- [Your objective] Scan the listing and work out how many lines contain the word "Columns". Nothing but the number should be given.

————

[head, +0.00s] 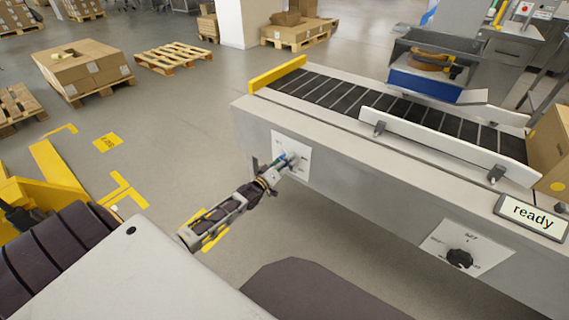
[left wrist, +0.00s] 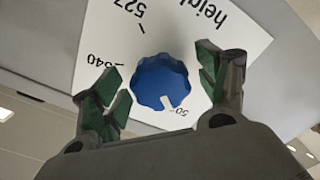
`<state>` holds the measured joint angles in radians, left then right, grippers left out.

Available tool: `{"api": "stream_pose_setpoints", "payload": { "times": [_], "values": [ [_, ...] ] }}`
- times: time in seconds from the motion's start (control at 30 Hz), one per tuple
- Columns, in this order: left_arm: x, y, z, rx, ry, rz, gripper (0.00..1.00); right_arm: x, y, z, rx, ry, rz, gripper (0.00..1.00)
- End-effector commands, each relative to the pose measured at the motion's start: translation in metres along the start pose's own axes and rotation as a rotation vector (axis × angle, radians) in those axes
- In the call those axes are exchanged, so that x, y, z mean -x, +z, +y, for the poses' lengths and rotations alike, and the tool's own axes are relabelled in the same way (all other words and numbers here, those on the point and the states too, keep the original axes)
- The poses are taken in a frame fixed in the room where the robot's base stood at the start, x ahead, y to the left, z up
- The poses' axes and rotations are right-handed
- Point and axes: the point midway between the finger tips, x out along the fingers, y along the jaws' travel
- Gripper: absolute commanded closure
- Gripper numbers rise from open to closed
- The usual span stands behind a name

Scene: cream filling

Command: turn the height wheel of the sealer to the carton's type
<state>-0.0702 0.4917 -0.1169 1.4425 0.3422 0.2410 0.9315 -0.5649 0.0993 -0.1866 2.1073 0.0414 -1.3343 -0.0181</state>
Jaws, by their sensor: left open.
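The blue height wheel (left wrist: 161,82) is on a white plate (left wrist: 90,45) marked "heigh…", "527", "540" and a partly hidden "50". Its white pointer faces the "50" mark in the left wrist view. In the head view the plate (head: 302,150) is on the sealer's front side, and the wheel (head: 282,157) is partly covered by my gripper. My left gripper (left wrist: 160,85) is open, its green-padded fingers on either side of the wheel; contact cannot be told. It also shows in the head view (head: 284,163). A carton (head: 549,148) is at the right edge, its type unreadable.
The sealer has a roller conveyor (head: 340,97) with white side rails and a tape head (head: 430,65). A black knob (head: 460,258) is on a second plate below the "ready" sign (head: 532,216). Pallets with boxes (head: 85,68) stand on the floor behind.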

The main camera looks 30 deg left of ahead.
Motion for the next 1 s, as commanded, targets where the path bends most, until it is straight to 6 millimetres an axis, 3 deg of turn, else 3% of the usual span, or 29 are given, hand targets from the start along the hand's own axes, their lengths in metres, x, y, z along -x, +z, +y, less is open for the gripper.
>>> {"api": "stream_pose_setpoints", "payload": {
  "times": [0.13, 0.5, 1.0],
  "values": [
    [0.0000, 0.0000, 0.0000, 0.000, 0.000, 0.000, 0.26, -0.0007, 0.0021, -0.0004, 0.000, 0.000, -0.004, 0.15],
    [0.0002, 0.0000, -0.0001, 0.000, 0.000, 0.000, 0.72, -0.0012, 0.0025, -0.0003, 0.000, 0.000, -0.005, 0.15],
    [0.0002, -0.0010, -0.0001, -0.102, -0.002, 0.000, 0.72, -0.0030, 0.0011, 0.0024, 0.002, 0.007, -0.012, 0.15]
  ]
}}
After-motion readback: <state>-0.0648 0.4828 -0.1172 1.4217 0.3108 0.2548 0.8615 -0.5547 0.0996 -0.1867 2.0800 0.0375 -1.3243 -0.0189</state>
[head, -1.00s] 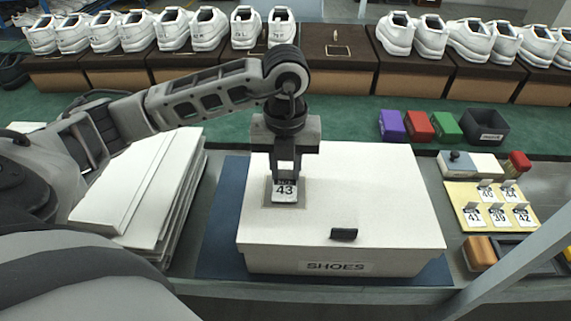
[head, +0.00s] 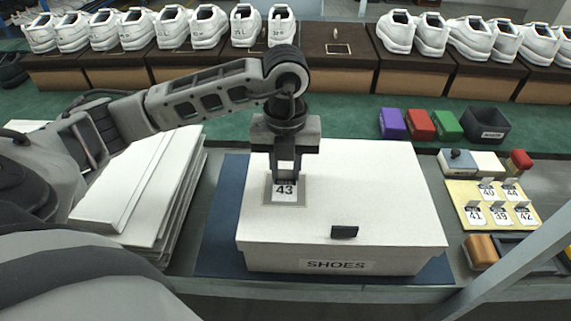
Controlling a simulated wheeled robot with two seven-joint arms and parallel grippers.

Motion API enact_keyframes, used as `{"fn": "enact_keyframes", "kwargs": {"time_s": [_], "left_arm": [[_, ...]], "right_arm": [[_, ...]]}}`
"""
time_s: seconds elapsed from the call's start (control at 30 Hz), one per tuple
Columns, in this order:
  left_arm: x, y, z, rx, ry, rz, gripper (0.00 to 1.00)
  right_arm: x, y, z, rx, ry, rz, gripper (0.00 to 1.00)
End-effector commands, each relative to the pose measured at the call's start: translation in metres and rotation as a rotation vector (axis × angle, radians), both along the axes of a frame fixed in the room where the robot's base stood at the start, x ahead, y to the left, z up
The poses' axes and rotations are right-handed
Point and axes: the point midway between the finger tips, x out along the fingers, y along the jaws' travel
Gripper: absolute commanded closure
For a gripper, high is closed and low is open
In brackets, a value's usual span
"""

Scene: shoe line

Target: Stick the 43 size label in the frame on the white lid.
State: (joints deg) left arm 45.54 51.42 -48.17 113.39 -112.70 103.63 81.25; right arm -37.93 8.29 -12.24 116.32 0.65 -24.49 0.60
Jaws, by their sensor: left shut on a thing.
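The white lid (head: 375,190) is on the shoe box, whose front reads SHOES (head: 337,266). The 43 size label (head: 285,190) is at the lid's left part, inside the thin outlined frame (head: 268,201). It looks flat on the lid or just above it; I cannot tell which. My left gripper (head: 285,173) points down over the label and is shut on its upper edge. The fingers hide the label's top and part of the frame. My right gripper is not in view.
A label card (head: 463,217) with several other size labels lies to the right. Purple (head: 391,124), red (head: 419,125) and green (head: 447,125) blocks and a dark bin (head: 486,124) stand behind it. White lids (head: 130,190) are stacked at the left. A dark tab (head: 344,232) sits on the lid's front.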

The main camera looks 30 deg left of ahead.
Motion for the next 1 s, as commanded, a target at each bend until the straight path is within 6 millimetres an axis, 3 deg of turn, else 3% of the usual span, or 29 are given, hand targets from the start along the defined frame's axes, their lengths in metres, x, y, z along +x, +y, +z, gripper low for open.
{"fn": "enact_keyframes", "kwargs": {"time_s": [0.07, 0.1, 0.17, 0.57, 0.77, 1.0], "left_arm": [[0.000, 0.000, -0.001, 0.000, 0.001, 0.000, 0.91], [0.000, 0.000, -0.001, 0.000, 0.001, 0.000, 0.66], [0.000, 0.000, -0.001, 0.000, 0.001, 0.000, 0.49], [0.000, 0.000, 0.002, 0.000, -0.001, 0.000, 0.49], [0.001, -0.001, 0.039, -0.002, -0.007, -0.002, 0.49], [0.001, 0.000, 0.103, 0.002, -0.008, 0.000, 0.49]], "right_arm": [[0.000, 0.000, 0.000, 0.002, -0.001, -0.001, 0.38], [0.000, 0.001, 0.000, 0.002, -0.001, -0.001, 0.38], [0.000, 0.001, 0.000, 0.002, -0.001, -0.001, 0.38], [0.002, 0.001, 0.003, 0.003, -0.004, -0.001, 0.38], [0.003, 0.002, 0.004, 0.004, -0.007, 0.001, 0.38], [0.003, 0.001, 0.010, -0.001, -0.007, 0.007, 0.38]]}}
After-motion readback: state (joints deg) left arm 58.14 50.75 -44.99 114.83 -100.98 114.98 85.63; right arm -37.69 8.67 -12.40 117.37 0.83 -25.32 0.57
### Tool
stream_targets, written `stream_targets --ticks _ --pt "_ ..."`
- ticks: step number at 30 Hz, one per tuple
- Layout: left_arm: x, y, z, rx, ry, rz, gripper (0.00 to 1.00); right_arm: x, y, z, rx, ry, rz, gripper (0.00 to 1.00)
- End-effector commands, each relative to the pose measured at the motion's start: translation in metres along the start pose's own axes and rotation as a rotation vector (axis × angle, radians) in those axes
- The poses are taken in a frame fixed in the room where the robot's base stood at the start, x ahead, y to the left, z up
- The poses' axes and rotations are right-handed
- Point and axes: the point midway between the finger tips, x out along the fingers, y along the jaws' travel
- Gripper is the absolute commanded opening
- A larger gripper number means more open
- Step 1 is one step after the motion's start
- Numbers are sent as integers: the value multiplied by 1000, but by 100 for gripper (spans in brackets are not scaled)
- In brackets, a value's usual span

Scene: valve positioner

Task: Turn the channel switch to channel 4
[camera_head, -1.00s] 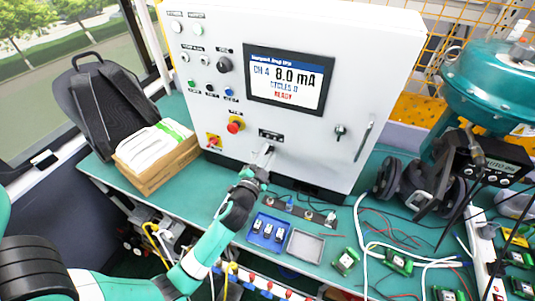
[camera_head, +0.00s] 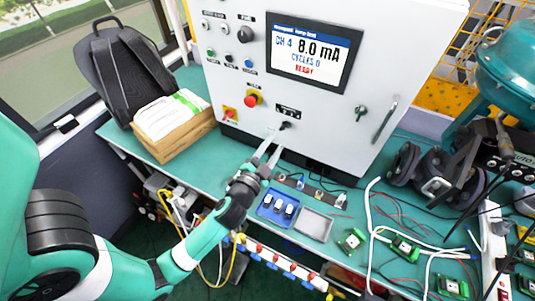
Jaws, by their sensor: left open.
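The channel switch (camera_head: 285,126) is a small black knob under a dark label plate, low on the front of the white cabinet (camera_head: 340,125). The screen (camera_head: 311,53) reads CH 4, 8.0 mA, CYCLES 0, with red text that looks like READY. My left gripper (camera_head: 269,145) is open and empty, its two pale fingers pointing up at the panel just below and left of the switch. The switch shows uncovered, apart from the fingers. My right gripper is not in view.
A blue tray (camera_head: 277,207) and a grey tray (camera_head: 313,224) lie on the green bench.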

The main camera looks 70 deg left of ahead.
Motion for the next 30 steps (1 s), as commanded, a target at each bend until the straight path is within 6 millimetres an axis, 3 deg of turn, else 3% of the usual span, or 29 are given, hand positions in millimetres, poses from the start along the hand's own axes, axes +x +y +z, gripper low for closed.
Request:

————

- [Answer to the exercise] 2